Task prompt —
From the listing below, copy only the lines from the line that contains "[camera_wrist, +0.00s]" to the line that contains "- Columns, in", counting those two lines as part of the copy.

Recorded robot episodes —
________________________________________
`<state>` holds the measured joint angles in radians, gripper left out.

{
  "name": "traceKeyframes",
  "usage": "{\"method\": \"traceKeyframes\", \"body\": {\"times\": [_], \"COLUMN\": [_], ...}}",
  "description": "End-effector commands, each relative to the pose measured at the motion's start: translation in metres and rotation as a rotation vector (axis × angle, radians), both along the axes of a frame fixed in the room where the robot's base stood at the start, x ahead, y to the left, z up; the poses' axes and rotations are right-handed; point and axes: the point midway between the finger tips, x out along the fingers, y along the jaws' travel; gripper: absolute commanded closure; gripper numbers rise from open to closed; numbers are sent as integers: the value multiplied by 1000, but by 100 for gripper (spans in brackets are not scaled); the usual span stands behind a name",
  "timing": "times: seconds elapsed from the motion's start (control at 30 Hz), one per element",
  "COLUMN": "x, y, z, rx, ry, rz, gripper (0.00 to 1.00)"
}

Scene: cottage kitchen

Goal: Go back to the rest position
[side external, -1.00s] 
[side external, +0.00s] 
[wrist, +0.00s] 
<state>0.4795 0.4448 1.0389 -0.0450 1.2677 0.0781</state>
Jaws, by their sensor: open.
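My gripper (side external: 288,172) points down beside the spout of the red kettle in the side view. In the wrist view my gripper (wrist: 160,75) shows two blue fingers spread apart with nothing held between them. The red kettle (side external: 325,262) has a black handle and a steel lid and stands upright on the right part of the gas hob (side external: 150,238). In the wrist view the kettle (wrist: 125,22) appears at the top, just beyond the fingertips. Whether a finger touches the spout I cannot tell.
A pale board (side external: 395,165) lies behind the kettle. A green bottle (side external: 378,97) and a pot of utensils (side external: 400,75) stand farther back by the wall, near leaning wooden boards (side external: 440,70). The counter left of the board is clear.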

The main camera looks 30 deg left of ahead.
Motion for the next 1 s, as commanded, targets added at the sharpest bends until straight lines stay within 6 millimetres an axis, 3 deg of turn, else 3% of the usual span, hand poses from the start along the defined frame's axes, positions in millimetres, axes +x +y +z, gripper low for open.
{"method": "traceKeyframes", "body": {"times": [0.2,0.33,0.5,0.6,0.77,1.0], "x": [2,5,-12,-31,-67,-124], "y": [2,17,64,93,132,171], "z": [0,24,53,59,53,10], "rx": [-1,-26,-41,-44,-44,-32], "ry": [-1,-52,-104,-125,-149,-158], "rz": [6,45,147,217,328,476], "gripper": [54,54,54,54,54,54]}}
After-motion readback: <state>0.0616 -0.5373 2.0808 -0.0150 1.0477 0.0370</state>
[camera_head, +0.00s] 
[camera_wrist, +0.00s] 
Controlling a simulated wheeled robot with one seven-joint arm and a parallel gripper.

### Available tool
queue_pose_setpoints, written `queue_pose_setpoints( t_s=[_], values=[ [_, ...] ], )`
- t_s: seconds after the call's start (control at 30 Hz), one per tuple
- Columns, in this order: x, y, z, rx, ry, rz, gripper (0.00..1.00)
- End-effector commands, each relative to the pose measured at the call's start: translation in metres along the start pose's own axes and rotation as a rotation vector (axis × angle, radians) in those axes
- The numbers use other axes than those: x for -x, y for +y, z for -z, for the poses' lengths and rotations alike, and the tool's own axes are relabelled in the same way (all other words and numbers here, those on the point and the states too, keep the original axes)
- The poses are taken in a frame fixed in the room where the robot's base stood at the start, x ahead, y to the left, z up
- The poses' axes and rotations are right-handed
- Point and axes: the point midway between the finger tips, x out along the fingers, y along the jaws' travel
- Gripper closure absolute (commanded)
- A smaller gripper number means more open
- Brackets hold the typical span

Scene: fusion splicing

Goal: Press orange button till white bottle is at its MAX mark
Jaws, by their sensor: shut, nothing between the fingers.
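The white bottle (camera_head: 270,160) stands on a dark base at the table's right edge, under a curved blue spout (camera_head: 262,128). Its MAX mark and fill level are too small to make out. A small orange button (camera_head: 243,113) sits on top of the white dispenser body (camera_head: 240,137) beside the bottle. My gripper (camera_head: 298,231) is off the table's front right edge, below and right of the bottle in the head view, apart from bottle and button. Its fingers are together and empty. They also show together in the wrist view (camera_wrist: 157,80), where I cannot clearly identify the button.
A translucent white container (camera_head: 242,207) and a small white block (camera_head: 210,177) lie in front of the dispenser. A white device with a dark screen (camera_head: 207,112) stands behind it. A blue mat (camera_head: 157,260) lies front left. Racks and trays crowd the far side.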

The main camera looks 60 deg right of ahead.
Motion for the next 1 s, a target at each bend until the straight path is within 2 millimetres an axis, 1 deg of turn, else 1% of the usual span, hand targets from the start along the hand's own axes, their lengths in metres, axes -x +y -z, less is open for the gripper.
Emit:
________________________________________
Solution to this exercise —
[camera_wrist, +0.00s] 
Controlling a simulated wheeled robot with one seven-joint arm and a parallel gripper.

### Available tool
queue_pose_setpoints, written `queue_pose_setpoints( t_s=[_], values=[ [_, ...] ], )`
- t_s: seconds after the call's start (control at 30 Hz), one per tuple
- Columns, in this order: x, y, z, rx, ry, rz, gripper (0.00..1.00)

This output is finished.